Mobile money and digital payments have opened the door to a new generation of products that have lowered costs and made serving unbanked and underbanked consumers a promising business proposition. But in spite of continuous innovations and a steady growth in digital financial services, take-up of these products remains low and usage rates are often disappointing. Many financial service providers are struggling to make these digital products live up to their full potential for businesses and consumers.
Digitizing payments and G2P transfers has the potential to increase safety and efficiency, but first requires providers to develop ways of onboarding large networks of new clients. A recent partnership between researchers, financial providers, and garment factories in Bangladesh, for example, is testing the most effective way to transition salaried factory workers from cash to electronic payroll. As similar programs help to expand the user base of digital services, providers could leverage these platforms to expand access to additional products targeting specific segments of the populations, such as women, farmers, and entrepreneurs.

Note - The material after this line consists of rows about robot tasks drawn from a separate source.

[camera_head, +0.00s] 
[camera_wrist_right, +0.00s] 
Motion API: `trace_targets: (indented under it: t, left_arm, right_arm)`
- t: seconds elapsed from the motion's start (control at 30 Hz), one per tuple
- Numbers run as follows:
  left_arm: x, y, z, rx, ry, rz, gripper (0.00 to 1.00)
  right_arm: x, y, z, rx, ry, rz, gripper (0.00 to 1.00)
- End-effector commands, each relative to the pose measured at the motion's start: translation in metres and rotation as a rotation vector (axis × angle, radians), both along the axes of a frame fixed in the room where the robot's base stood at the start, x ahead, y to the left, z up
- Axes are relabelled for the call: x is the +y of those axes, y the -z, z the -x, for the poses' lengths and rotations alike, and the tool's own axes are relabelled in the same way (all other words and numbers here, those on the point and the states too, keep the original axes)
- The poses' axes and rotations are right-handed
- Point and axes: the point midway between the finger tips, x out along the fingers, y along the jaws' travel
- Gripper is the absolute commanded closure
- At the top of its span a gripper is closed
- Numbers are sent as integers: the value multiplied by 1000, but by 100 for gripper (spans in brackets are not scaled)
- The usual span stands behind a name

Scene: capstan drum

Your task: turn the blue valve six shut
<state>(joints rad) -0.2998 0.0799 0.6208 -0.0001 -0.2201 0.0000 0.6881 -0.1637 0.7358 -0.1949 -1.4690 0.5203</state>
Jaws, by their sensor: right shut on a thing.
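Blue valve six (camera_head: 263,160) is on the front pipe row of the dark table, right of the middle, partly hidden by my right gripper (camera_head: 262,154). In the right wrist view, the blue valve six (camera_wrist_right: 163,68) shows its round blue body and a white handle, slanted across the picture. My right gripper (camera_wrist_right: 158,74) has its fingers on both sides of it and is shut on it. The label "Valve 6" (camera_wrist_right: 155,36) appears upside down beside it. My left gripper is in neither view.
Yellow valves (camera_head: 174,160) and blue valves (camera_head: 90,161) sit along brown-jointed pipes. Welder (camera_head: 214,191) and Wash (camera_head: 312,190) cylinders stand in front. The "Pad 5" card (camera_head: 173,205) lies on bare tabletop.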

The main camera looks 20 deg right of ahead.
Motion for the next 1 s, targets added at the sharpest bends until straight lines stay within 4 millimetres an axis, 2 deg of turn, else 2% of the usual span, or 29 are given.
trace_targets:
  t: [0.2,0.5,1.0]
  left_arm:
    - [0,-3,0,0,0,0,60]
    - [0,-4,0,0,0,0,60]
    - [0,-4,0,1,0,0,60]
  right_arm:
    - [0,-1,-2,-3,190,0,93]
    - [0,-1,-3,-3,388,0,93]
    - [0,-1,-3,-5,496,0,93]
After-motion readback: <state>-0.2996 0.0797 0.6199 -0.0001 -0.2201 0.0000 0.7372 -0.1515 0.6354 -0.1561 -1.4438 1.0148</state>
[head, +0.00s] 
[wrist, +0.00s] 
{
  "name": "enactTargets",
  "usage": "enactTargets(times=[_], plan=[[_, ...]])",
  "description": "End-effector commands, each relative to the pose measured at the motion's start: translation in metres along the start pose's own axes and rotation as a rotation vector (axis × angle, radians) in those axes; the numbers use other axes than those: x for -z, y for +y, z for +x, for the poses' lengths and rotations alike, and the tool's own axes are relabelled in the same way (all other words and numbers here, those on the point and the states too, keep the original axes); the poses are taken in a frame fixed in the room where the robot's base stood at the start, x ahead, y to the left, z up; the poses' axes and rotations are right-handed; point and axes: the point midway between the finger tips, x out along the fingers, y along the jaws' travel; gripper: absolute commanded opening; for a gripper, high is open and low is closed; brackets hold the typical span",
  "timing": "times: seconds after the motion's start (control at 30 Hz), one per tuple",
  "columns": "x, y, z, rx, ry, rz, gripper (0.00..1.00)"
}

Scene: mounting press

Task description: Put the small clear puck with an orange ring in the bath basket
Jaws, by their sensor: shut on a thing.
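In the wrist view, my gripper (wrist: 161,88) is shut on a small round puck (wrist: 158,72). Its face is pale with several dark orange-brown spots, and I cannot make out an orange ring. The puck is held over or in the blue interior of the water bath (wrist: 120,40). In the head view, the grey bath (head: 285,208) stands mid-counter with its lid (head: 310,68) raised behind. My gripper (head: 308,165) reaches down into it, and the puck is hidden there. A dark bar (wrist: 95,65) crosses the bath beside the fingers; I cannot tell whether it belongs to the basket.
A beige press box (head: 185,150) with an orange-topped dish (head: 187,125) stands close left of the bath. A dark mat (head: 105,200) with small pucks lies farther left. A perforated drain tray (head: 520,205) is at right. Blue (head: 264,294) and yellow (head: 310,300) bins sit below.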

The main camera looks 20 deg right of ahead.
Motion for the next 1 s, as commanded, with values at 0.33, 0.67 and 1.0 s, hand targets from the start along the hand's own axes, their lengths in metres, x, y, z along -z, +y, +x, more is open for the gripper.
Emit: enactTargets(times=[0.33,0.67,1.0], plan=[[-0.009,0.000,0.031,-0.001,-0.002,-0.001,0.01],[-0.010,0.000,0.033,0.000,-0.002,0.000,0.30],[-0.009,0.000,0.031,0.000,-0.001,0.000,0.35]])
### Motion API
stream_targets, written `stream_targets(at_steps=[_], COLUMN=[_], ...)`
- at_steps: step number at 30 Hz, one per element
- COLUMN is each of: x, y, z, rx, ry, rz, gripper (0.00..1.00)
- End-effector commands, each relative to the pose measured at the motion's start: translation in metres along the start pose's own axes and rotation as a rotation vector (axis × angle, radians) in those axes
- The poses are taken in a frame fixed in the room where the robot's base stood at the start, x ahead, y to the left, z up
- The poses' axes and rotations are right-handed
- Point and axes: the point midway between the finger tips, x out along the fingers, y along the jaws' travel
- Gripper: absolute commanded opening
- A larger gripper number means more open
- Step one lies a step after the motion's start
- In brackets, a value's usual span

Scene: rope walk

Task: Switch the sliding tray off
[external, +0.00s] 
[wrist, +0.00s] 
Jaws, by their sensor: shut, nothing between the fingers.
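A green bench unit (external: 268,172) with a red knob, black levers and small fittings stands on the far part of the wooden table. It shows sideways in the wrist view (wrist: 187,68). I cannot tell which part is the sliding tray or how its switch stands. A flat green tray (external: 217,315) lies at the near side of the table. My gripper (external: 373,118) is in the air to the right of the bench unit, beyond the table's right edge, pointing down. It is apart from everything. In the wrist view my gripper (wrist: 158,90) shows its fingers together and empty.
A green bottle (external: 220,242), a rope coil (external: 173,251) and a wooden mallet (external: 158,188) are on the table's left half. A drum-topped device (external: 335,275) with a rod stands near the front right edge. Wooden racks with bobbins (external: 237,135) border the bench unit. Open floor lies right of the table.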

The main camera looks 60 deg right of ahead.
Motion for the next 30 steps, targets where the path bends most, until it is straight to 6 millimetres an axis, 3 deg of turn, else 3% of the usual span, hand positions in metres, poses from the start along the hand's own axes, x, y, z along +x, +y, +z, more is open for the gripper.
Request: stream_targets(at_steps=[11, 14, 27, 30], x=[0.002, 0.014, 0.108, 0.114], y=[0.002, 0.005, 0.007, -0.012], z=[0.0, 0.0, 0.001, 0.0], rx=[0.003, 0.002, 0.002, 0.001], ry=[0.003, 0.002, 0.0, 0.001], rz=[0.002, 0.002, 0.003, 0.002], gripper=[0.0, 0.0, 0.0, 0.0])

Financial products tailored to women in particular are a promising avenue for providers looking to expand their client base. Nearly 50 percent of women in developing economies still don’t have access to financial services. For providers interested in reaching this pool of potential customers, it is critical to design products that meet the specific needs of women.
A similar understanding of clients’ needs is critical for serving low-income households more broadly. In some ways, the financial lives of the poor are more complicated and mentally taxing than those of more well-off households. Well-designed products that help individuals successfully navigate the difficulties of daily financial life may be able generate new demand for financial products.